Patricia Reske, 60, of Westborough

1937

Patricia ReskeWestborough – Patricia “Trish” Reske, 60, of Westborough, MA, passed away on Friday, October 22, 2021, at her home.

Born in Baltimore, MD, she was the daughter of the late Stephen and Alice Cunningham and the youngest of seven siblings. She graduated from the University of Maryland in 1983 and received her Masters in Creative Writing from Harvard Extension School in 2016. We regret that she is not here with us to wield her Nonfiction Writer’s pen and, in painful detail, mark up all the grammatical errors we’ve made in her obituary. Or to tell us that we need to write with more “pizzaz.” We couldn’t get Annie Dillard to write the obit, Mom, but we’ll give it our best shot.
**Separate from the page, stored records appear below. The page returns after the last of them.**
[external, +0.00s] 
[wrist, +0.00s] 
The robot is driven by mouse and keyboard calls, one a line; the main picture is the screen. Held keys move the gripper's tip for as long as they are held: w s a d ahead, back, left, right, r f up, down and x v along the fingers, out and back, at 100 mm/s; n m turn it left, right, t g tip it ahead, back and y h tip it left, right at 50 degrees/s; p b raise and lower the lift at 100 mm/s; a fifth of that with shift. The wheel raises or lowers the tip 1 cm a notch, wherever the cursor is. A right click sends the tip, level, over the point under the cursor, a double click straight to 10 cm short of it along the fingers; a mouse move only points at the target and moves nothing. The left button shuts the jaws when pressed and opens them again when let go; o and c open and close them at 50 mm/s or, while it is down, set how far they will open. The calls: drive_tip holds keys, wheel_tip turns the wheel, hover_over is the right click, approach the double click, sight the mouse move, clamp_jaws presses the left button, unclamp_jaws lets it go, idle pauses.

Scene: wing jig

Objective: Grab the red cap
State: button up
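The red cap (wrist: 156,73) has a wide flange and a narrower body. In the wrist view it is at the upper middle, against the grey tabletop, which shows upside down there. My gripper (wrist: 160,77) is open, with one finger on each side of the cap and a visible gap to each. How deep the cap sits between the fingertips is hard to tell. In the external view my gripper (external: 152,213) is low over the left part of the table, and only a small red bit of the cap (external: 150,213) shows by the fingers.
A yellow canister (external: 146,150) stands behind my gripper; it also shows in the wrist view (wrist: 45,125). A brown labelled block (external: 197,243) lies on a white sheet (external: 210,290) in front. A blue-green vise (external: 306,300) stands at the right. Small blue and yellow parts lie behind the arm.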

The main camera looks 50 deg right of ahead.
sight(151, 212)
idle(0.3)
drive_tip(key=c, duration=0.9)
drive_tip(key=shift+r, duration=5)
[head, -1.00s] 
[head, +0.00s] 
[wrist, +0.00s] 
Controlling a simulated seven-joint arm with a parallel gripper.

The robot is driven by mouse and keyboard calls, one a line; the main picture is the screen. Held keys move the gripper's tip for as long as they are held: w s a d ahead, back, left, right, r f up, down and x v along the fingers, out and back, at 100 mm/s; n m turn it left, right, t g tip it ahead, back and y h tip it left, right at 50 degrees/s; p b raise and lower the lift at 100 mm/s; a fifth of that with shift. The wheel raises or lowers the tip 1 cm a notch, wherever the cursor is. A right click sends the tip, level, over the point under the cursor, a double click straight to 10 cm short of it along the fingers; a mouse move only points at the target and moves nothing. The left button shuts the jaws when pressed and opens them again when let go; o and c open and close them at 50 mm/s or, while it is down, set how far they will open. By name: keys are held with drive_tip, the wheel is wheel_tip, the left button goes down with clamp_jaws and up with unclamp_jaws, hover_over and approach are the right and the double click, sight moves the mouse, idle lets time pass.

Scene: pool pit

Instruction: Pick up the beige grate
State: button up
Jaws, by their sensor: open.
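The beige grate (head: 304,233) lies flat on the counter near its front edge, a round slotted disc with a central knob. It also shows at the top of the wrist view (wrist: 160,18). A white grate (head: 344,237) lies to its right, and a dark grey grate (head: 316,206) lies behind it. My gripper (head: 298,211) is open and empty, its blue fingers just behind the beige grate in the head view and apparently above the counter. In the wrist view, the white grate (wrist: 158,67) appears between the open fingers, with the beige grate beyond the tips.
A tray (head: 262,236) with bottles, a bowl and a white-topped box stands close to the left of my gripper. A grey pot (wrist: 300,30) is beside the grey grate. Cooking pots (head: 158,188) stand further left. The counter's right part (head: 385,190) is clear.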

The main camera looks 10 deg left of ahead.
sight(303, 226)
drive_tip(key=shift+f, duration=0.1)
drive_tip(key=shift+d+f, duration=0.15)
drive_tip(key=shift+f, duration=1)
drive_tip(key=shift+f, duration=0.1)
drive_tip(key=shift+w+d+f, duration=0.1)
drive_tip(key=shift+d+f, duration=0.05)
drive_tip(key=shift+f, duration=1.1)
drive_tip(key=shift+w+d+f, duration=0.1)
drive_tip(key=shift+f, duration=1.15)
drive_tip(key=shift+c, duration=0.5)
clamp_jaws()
In childhood, Trish’s parents instructed her in the school of hard knocks: she learned the right time to say “well, tough” to a child. We stood on the receiving end of this long parenting tradition. If we ever claimed to be sick on some bleary-eyed morning, she’d call our bluff, prodding us onto the bus. If we pled for some cough syrup for a sore throat, we’d just need to “tough it out.” But come crying with a broken heart over some dumb boy, or a mean thing a teacher said, and she’d be up in our room for hours, listening to anything.

Mom had strong opinions about living a good life. She abhorred “tacky.” Tacky was thoughtlessness. It was the giant blow-up Christmas display she would eye-roll over at the Natick Mall. Tasteful was doing things proper. Being clever, thoughtful. It was the pies she made from scratch, the careful eye she gave to our papers. A trick to get her kids to behave. I blame her for a decade of confusion after telling me, a toddler in Stop & Shop, that “you can only buy something if you have a coupon for it.”

One day, we’ve come home from middle school to find that our mother has discovered the venerable teachings of Bikram yoga. It gets worse. From now on, she intends to feed us with only the meals provided by the Super Suppers franchise. Perhaps with kale chips as a treat. At dinner, some awful book about a Mount Everest disaster threatens to be the only topic of conversation for the next few months.

These were more than just phases for Mom. They were challenges, and the stakes were high. Once you run one marathon, you may be on to bigger things. Maybe next, you run a marathon in nearly every state (which she did), or hike every 4,000-footer in the White Mountains (which she also did). You can go back to school and get the Masters in Creative Writing you’ve always wanted. You can be the teacher’s pet, at age 52. Infuriating, I’m sure, to have my know-it-all mom in your class. And then, of course, the only proper way to watch Les Misérables on tour at the Hanover Theatre is to torture yourself through the entire Victor Hugo novel (unabridged!), in fifteen days, before opening night. Anything less could be considered cheating.

Where can the story go? More recently, our mom lamented that she couldn’t just “uproot my life, hike the Appalachian Trail, at this stage.” She was forgetting that her life had been full of Appalachian Trails. So many people would have been thrilled to have her enthusiasm, her high standards, her smile at a challenge. Anything she turned her attention toward was guaranteed to be bright.

And then, at her lowest, addiction turned its attention toward her. Slowly, and then all at once.

Mom once said, after seeing Chloe accidentally break a piece of her fine china: “Things are replaceable, and people aren’t.” She was right.

In her memory, please be comforted that she would have approached her own funeral as something to laugh about as much to cry about. A dark comedy, like Faulkner would do it. Make plenty of jokes about the tacky fonts we might have picked for the programs.

Her funeral Mass will be celebrated at 11 AM on Saturday, October 30, in St. Luke the Evangelist Church, 70 West Main Street, Westborough. Burial will follow at St. Luke’s Cemetery.

Calling hours will be held from 4 to 7 PM on Friday October 29, in the Pickering & Son Westborough Funeral Home, 62 West Main Street, Westborough.

In lieu of flowers, our family kindly requests donations to the Alzheimer’s Association MA/NH, 309 Waverley Oaks Road, Waltham MA 02452 or via www.alz.org/manh.